Thursday, February 5, 2009

Learning over break

My lesson over the break was a constant question from God saying, "do you trust me?" God kept placing me in situations that could have possibly had very difficult endings. The first of these situations was our delay in Denver that originally looked like we could have ended up in Denver over Christmas. The last of these situations was an ultrasound (of Ethan's baby brother) that revealed a cyst on the babys brain. Most of the time these cysts result in nothing and sometimes even just disappear, but occationally they are connected with a syndrome that would result in a late term death. In both of these situations and others like them, I clearly felt that God wanted me to trust him no matter what the outcome. God wanted me to trust Him that if I was in Denver for Christmas, it would be okay and that if I was to lose my baby, He would take care of me. These were some hard lessons to learn. It is amazing how I can know that God is in control cognitively, but how quickly I can lose trust that he is in control when things don't go as I would like or potentially aren't going to go as I would like. These were difficult life lessons, but also good life lessons. The type that break you and bring you to your knees. I am positive that this is only the first time my trust in God will be challenged.

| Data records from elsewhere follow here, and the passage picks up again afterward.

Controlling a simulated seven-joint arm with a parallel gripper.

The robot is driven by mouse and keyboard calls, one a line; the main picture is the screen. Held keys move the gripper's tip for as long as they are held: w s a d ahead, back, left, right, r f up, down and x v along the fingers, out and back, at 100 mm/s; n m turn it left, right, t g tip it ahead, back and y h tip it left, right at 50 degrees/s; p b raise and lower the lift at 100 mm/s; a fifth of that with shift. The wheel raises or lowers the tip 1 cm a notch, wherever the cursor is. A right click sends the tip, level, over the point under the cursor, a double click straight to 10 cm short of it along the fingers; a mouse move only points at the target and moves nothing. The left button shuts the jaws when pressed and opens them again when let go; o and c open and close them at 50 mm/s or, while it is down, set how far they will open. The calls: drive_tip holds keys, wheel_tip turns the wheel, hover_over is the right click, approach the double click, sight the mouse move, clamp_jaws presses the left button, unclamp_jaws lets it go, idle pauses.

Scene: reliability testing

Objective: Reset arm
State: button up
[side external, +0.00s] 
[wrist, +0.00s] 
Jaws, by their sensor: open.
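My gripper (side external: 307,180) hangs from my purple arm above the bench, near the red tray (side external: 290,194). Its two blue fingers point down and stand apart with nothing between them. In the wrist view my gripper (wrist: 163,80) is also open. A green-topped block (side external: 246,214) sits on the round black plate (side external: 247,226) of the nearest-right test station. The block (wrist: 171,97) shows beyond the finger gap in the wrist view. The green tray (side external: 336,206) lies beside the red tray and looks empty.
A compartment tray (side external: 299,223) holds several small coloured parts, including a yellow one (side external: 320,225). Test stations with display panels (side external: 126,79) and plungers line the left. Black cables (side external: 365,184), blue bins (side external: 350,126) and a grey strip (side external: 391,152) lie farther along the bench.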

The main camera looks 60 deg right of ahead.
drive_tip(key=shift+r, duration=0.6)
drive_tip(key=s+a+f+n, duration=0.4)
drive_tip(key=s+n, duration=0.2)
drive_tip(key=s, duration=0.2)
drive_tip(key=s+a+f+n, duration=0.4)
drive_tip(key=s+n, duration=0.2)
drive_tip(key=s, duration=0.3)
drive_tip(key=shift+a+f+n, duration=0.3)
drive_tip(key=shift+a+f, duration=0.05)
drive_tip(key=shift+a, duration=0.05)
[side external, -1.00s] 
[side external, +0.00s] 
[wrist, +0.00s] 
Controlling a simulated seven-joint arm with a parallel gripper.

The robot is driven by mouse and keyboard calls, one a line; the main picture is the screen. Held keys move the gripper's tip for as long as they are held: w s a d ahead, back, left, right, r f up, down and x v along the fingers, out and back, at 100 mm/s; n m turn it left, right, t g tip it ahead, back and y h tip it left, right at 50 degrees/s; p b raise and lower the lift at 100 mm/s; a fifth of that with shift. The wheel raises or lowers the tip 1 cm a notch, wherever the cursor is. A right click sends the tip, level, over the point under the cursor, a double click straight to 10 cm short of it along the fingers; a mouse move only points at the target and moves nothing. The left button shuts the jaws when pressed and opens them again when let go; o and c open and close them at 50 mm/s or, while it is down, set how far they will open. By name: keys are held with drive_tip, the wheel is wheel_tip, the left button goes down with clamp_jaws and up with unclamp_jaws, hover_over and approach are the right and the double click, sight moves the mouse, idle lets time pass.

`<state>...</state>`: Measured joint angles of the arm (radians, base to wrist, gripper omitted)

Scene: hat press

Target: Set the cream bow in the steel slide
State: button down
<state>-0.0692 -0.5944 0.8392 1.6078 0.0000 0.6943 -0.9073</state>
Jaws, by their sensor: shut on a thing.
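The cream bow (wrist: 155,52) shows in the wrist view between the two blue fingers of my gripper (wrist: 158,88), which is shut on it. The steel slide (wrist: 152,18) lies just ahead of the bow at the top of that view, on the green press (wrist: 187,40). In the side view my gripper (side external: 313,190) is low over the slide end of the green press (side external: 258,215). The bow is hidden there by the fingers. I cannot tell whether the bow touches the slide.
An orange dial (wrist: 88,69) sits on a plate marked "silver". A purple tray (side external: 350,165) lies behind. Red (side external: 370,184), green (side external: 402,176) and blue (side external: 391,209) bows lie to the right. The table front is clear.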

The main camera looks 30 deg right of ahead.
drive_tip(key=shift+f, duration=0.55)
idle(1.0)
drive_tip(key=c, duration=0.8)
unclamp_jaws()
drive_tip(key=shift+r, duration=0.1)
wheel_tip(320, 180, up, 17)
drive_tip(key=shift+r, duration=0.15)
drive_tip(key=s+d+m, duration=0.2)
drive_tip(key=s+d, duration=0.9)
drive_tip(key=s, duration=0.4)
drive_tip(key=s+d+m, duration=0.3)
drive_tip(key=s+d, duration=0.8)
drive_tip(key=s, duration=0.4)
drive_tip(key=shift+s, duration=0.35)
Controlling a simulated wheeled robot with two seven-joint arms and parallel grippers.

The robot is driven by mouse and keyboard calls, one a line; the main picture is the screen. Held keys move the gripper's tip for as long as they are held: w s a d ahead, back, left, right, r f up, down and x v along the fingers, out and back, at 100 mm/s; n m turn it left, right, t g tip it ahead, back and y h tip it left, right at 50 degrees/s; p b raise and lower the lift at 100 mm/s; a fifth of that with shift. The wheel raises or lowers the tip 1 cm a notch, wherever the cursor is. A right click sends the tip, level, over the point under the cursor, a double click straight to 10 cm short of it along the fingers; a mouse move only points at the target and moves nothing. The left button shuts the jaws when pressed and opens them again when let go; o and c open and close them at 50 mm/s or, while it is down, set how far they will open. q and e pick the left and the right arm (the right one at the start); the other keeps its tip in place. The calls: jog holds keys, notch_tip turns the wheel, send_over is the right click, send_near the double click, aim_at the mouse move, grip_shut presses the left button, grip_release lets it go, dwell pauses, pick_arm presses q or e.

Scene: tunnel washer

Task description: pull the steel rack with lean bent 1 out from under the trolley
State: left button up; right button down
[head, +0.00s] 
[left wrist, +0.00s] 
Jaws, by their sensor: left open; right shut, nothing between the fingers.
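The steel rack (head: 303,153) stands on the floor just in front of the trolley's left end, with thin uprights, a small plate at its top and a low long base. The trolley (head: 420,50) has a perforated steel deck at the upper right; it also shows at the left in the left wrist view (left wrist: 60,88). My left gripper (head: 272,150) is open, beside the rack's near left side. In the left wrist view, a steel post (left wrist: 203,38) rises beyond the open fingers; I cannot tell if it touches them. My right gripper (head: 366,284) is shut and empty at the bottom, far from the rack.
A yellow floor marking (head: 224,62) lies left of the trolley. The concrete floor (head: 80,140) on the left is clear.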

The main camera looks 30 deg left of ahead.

However I am realizing that God cares less about what we do than the condition of our heart when we do things. So even if somethings are stripped away, we can still hold on to the the truth that God remains in control.

3 comments:

Anonymous said...

Wow. You said that you are sure that this is "only the first time my trust in God will be challenged" and I just wanted to say that I think you have probably been challenged before. You both have a steadiness in your faith that is a blessing to those around you and He will be glorified, I have no doubts. I will be praying for your baby - that the cyst will just disappear. Keep us posted as you learn more. And praise God that you are in such an incredible environment to go through this trial!

Molly

The 2 Moose said...

Thanks for sharing, Andi. I, too, believe God is in control, and tho my heart aches to think of the difficult possibilities, I am praying constantly about this baby boy, and God has also given me peace. I love you and I praise God all the time for giving you to Joel and to us.

Chelle said...

What a valuable and difficult lesson to learn: faith. I feel like the Lord is trying to teach me more about faith and trusting him too. I feel like I'm failing miserably cause it's so easy to try to take control again. I love you Andi, and I have been praying for you and Tyler.